* _Dataset records_:
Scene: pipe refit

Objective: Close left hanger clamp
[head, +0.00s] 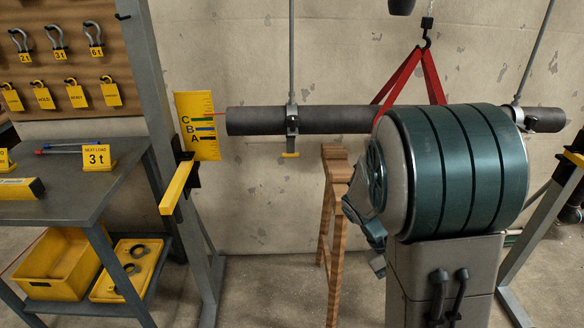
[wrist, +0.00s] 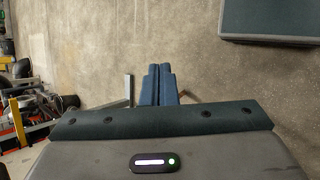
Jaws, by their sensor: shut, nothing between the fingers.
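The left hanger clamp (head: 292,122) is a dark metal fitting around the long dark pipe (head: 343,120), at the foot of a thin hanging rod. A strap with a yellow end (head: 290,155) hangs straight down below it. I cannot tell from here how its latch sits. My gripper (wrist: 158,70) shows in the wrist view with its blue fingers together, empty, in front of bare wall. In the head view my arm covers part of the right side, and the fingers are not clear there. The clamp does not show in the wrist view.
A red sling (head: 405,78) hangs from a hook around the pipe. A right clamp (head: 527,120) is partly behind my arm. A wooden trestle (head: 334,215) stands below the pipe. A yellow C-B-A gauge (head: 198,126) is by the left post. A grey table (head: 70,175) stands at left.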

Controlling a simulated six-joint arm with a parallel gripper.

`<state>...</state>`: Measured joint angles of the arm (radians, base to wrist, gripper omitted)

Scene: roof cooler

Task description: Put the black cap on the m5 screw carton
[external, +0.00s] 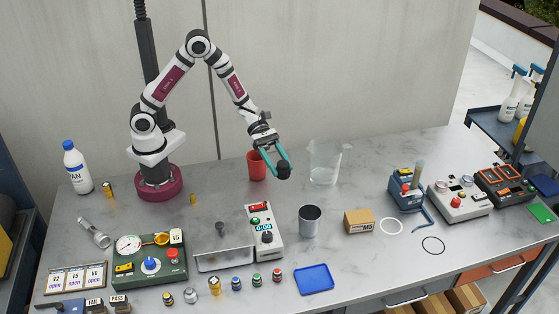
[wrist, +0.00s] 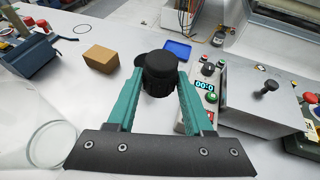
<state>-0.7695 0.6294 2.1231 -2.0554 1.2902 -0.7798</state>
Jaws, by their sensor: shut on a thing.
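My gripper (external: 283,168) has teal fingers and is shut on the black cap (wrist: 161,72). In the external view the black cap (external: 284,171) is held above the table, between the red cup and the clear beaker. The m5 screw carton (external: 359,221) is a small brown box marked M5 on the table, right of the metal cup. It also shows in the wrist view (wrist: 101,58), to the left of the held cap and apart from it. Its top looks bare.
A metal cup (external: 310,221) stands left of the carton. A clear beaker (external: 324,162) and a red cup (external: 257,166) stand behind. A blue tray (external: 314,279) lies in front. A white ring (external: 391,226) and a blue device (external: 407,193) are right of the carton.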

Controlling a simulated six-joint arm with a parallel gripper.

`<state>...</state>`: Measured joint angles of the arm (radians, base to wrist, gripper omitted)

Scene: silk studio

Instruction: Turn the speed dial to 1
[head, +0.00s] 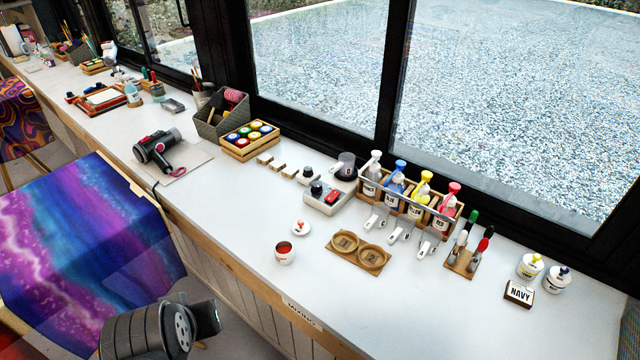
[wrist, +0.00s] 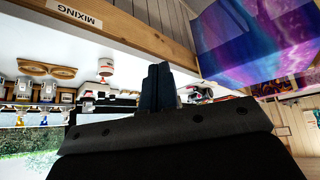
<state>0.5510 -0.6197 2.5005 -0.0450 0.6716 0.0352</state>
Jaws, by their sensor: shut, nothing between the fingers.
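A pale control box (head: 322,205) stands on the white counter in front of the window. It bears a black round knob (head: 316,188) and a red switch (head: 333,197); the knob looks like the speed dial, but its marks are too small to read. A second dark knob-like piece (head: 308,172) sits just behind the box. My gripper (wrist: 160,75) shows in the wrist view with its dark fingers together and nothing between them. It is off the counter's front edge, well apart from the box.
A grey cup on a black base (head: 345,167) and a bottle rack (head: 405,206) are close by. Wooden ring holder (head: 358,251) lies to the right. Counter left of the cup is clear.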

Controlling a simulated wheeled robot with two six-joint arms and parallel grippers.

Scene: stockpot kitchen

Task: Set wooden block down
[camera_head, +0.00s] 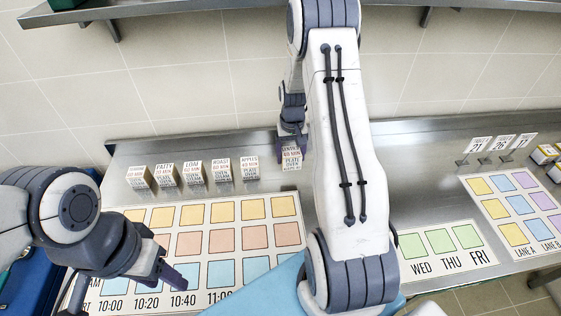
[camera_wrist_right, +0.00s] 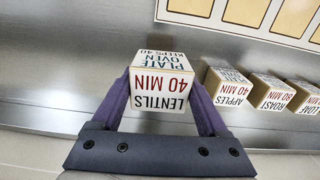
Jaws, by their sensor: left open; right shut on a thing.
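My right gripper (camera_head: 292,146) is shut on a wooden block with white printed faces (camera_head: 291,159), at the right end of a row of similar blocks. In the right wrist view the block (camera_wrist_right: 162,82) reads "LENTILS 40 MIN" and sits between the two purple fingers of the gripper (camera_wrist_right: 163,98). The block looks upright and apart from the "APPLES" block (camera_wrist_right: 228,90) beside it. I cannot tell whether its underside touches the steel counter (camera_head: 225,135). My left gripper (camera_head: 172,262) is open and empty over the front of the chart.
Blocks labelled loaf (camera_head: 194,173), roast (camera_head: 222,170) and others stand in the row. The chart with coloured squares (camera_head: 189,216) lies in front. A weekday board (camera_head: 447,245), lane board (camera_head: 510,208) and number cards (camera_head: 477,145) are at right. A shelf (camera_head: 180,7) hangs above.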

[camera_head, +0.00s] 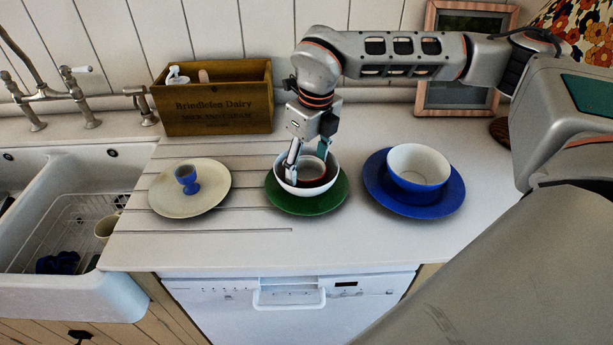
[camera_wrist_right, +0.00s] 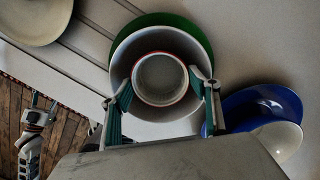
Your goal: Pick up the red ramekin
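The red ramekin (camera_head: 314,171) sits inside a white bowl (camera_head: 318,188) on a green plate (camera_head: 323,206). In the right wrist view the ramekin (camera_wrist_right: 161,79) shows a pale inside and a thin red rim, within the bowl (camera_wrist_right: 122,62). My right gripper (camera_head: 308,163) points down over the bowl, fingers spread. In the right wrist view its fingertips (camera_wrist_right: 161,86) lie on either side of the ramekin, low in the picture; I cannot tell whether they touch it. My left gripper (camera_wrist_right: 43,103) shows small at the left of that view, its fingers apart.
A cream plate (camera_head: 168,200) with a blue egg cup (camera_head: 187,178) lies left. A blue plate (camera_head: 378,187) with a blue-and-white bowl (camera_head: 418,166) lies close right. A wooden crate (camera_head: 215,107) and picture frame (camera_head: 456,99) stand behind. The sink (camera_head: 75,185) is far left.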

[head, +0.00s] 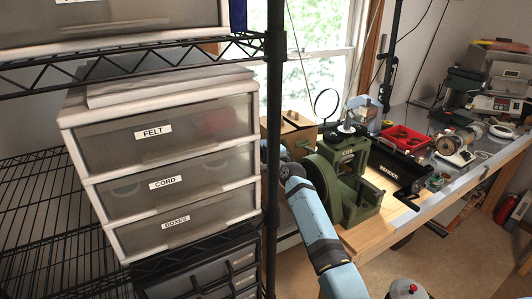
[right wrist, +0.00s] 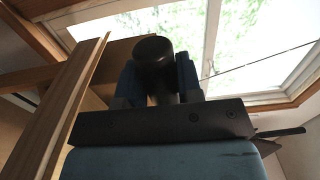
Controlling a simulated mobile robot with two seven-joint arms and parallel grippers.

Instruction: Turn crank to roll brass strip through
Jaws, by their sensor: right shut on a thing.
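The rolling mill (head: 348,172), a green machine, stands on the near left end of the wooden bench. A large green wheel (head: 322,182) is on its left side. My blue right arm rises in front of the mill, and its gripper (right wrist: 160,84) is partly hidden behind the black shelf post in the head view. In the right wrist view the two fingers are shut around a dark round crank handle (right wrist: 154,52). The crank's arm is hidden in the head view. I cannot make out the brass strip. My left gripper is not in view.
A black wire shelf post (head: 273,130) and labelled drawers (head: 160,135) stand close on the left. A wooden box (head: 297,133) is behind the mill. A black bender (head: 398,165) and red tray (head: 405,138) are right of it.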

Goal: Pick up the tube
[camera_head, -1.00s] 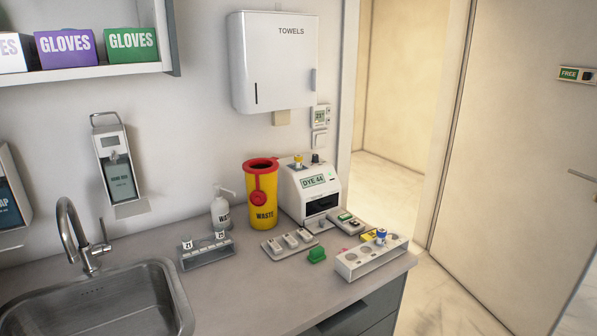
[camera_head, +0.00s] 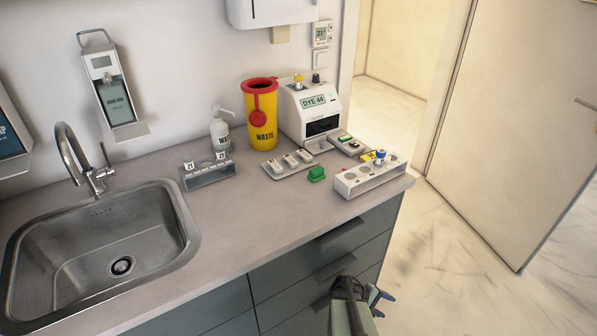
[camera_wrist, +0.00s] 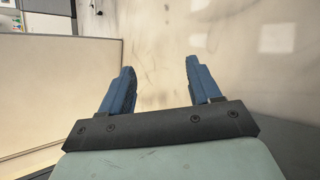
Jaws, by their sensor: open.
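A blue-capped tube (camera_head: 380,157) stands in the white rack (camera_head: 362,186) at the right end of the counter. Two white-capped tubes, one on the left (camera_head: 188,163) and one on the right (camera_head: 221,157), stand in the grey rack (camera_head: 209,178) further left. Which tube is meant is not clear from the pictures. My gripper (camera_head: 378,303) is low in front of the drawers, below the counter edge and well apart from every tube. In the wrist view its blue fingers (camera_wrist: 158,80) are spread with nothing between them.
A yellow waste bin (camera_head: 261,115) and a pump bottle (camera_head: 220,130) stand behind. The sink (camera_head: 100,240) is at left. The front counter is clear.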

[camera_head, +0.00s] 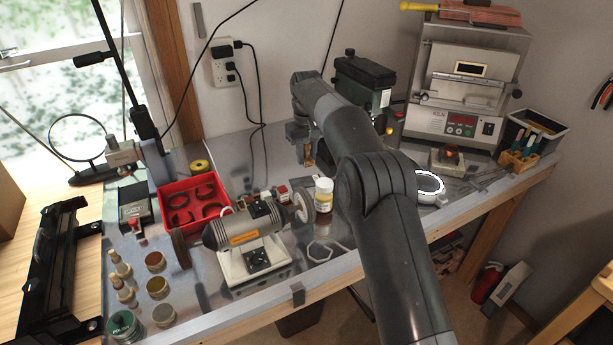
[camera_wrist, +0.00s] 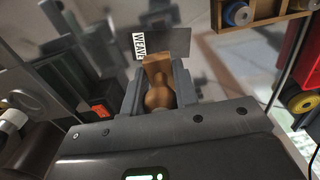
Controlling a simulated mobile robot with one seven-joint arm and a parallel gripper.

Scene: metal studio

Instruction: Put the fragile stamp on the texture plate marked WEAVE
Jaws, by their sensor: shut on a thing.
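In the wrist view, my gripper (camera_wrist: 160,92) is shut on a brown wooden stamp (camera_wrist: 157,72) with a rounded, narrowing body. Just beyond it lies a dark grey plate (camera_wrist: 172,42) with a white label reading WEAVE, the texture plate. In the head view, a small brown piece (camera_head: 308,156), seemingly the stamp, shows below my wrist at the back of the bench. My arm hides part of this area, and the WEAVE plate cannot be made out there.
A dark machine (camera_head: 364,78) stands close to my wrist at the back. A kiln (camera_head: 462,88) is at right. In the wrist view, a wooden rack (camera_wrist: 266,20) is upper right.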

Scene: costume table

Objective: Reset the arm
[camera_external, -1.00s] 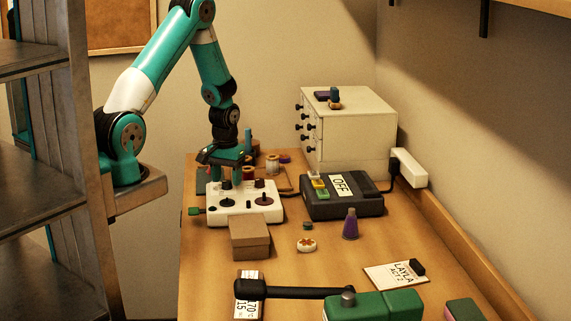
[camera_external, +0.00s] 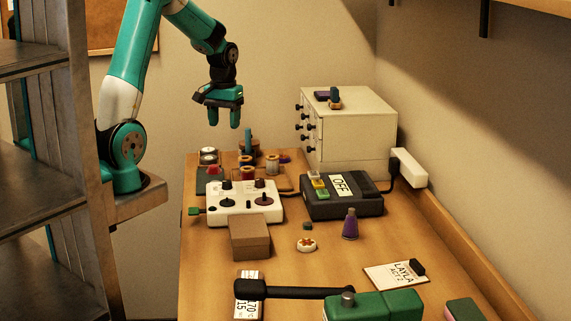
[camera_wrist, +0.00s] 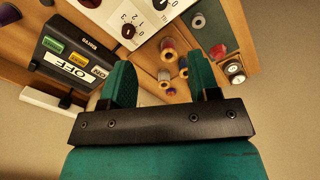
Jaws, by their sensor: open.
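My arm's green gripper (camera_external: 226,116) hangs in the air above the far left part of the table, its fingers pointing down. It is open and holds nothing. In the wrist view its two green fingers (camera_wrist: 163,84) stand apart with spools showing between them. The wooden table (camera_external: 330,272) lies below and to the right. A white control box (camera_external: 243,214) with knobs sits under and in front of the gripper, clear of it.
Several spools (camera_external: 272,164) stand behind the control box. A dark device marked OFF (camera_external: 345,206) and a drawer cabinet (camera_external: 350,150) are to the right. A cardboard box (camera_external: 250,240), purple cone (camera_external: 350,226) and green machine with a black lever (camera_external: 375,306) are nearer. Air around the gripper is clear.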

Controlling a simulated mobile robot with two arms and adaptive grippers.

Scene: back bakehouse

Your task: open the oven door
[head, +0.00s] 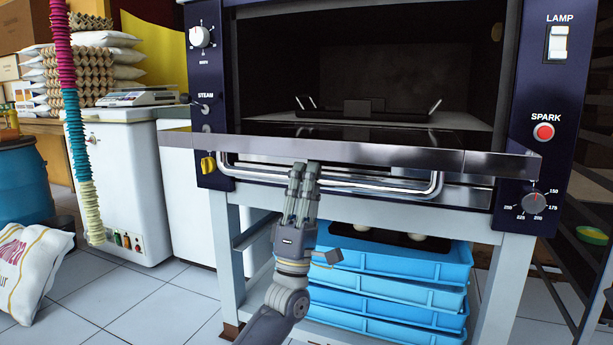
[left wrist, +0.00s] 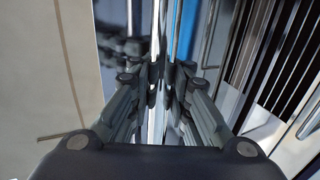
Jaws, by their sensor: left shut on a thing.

* _Your objective_:
Return verbatim every line from the line containing "Objective: Reset the arm" to the last line of the entries above, inclusive, and leave out the pictures.

* _Task solution_:
Objective: Reset the arm
[camera_external, -1.00s] 
[camera_external, +0.00s] 
[camera_wrist, +0.00s] 
Jaws, by their sensor: open.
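My arm's green gripper (camera_external: 226,116) hangs in the air above the far left part of the table, its fingers pointing down. It is open and holds nothing. In the wrist view its two green fingers (camera_wrist: 163,84) stand apart with spools showing between them. The wooden table (camera_external: 330,272) lies below and to the right. A white control box (camera_external: 243,214) with knobs sits under and in front of the gripper, clear of it.
Several spools (camera_external: 272,164) stand behind the control box. A dark device marked OFF (camera_external: 345,206) and a drawer cabinet (camera_external: 350,150) are to the right. A cardboard box (camera_external: 250,240), purple cone (camera_external: 350,226) and green machine with a black lever (camera_external: 375,306) are nearer. Air around the gripper is clear.

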Controlling a simulated mobile robot with two arms and adaptive grippers.

Scene: back bakehouse

Your task: open the oven door
[head, +0.00s] 
[left wrist, +0.00s] 
Jaws, by their sensor: left shut on a thing.

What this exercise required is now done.